You can try to run run_electrum_server directly and see if it spits out more info.

@gits7r
Copy link
Contributor Author

gits7r commented Sep 26, 2015

INFO:electrum:Starting Electrum server on 127.0.0.1
ERROR:electrum:db init
Traceback (most recent call last):
File "build/bdist.linux-x86_64/egg/electrumserver/storage.py", line 180, in init
self.db_utxo = DB(self.dbpath, 'utxo', config.getint('leveldb', 'utxo_cache'))
File "/usr/lib/python2.7/ConfigParser.py", line 359, in getint
return self._get(section, int, option)
File "/usr/lib/python2.7/ConfigParser.py", line 356, in _get
return conv(self.get(section, option))
File "/usr/lib/python2.7/ConfigParser.py", line 618, in get
raise NoOptionError(option, section)
NoOptionError: No option 'utxo_cache' in section: 'leveldb'
INFO:electrum:Stopping Stratum
INFO:electrum:Initializing database
Traceback (most recent call last):
File "/usr/local/bin/run_electrum_server", line 4, in
import('pkg_resources').run_script('electrum-server==1.0', 'run_electrum_server')
File "/usr/lib/python2.7/dist-packages/pkg_resources.py", line 534, in run_script
self.require(requires)[0].run_script(script_name, ns)
File "/usr/lib/python2.7/dist-packages/pkg_resources.py", line 1445, in run_script
exec(script_code, namespace, namespace)
File "/usr/local/lib/python2.7/dist-packages/electrum_server-1.0-py2.7.egg/EGG-INFO/scripts/run_electrum_server", line 256, in

File "build/bdist.linux-x86_64/egg/electrumserver/blockchain_processor.py", line 57, in init
File "build/bdist.linux-x86_64/egg/electrumserver/storage.py", line 195, in init
File "build/bdist.linux-x86_64/egg/electrumserver/storage.py", line 324, in put_node
AttributeError: 'Storage' object has no attribute 'db_utxo'

@ecdsa
Copy link
Member

ecdsa commented Sep 26, 2015

you have to run run_electrum_server.py, not run_electrum_server

@gits7r
Copy link
Contributor Author

gits7r commented Sep 26, 2015

Maybe the database was corrupt. I have deleted electrum's database and downloaded it again from foundry. Started fine and working for last hours under normal parameters... slowly catching up.
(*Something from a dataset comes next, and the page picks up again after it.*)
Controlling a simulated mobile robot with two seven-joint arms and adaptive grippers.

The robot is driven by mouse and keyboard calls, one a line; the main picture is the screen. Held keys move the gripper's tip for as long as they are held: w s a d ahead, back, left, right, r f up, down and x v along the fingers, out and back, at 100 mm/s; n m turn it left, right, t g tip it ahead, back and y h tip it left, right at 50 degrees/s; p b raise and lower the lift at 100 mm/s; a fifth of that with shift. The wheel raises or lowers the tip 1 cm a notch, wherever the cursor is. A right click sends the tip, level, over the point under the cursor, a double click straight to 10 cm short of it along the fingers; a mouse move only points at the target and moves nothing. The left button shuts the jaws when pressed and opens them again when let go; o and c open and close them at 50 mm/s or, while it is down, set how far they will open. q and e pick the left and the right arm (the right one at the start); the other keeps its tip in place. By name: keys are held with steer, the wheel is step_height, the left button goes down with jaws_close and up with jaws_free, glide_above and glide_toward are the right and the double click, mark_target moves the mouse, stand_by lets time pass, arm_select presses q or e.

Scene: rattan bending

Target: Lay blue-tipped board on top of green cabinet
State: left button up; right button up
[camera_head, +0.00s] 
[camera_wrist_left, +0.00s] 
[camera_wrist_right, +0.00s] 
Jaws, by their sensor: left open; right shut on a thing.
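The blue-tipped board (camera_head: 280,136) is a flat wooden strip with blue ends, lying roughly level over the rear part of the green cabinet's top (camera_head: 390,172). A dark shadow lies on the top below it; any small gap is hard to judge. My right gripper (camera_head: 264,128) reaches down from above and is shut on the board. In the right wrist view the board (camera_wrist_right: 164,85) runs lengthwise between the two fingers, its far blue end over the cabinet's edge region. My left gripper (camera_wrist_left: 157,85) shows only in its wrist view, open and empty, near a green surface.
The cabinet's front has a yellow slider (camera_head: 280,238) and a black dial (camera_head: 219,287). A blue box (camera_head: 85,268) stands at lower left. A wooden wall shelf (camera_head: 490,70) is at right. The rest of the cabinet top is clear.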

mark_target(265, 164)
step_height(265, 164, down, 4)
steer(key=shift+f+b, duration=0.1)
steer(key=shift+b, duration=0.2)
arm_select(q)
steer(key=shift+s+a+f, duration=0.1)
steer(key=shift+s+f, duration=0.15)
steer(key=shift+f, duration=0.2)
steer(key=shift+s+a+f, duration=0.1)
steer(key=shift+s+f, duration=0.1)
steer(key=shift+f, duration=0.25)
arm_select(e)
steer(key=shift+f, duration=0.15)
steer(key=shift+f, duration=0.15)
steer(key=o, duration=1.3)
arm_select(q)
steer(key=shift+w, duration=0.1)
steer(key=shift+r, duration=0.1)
Could my database just get corrupted on the fly, without anyone doing anything wrong? I know how to start/stop the server and never kill -9 electrum.

@gits7r
Copy link
Contributor Author

gits7r commented Sep 27, 2015

@ecdsa It have downloaded a fresh leveldb dump from foundry, started again and it died again unfortunately. There is a bug here. I run run_electrum_server.py in console and here is what I get:

INFO:electrum:Starting Electrum server on 127.0.0.1
INFO:electrum:Database version 3.
INFO:electrum:Pruning limit for spent outputs is 10000.
INFO:electrum:Blockchain height 375506
INFO:electrum:UTXO tree root hash: c5e8dca8fefc2e5f8ab198aac02824d9b0b3e08c414cd 249fa62bb0d0408221a
INFO:electrum:Coins in database: 1463486254755852
INFO:electrum:catching up missing headers: 375492 375506
INFO:electrum:TCP server started on 127.0.0.1:50001
INFO:electrum:SSL server started on 127.0.0.1:50002
Exception in thread Thread-4:
Traceback (most recent call last):
File "/usr/lib/python2.7/threading.py", line 810, in __bootstrap_inner
File "/usr/lib/python2.7/threading.py", line 763, in run
File "build/bdist.linux-x86_64/egg/electrumserver/blockchain_processor.py", line 83, in do_catch_up
File "build/bdist.linux-x86_64/egg/electrumserver/blockchain_processor.py", line 657, in catch_up
File "build/bdist.linux-x86_64/egg/electrumserver/blockchain_processor.py", line 413, in import_block
File "build/bdist.linux-x86_64/egg/electrumserver/storage.py", line 625, in import_transaction
File "build/bdist.linux-x86_64/egg/electrumserver/storage.py", line 585, in set_spent
File "build/bdist.linux-x86_64/egg/electrumserver/storage.py", line 144, in get
File "_plyvel.pyx", line 299, in plyvel._plyvel.DB.get (plyvel/_plyvel.cpp:4025)
File "_plyvel.pyx", line 103, in plyvel._plyvel.db_get (plyvel/_plyvel.cpp:1891)
File "_plyvel.pyx", line 80, in plyvel._plyvel.raise_for_status (plyvel/_plyvel.cpp:1698)
IOError: IO error: /home/bitnode/electrum-server/electrum-leveldb-utxo-10000/hist/30610918.ldb: Too many open files

What could be the issue? I have the correct limits setup in /etc/security/limits.conf for the user running electrum.

@abitfan
Copy link

abitfan commented Sep 27, 2015

If this is a ubuntu install you also need to edit /etc/pam.d/common-session and add
session required pam_limits.so
To test that your changes are ok login with the user running electrum and run:
ulimit -n

@gits7r
Copy link
Contributor Author

gits7r commented Sep 27, 2015

@abitfan I am on Debian Jessie.
Unfortunately, here is what ulimit -n run as the user running electrum says:
sudo -u bitnode -i ulimit -n
1024

I have in /etc/security/limits.conf the following appended:
bitnode hard nofile 65536
bitnode soft nofile 65536

@abitfan
Copy link

abitfan commented Sep 27, 2015

Actually the common-session mod is required for debian as well

@gits7r
Copy link
Contributor Author

gits7r commented Sep 27, 2015

@abitfan can you let me know step by step what do I need to do in order to enable it? thanks.

@abitfan
Copy link

abitfan commented Sep 27, 2015

as root:
echo "session required pam_limits.so" >> /etc/pam.d/common-session

@gits7r
Copy link
Contributor Author

gits7r commented Sep 27, 2015

I have done that. now the limit is 65536 for 'bitnode' which is the user I run electrum-server as.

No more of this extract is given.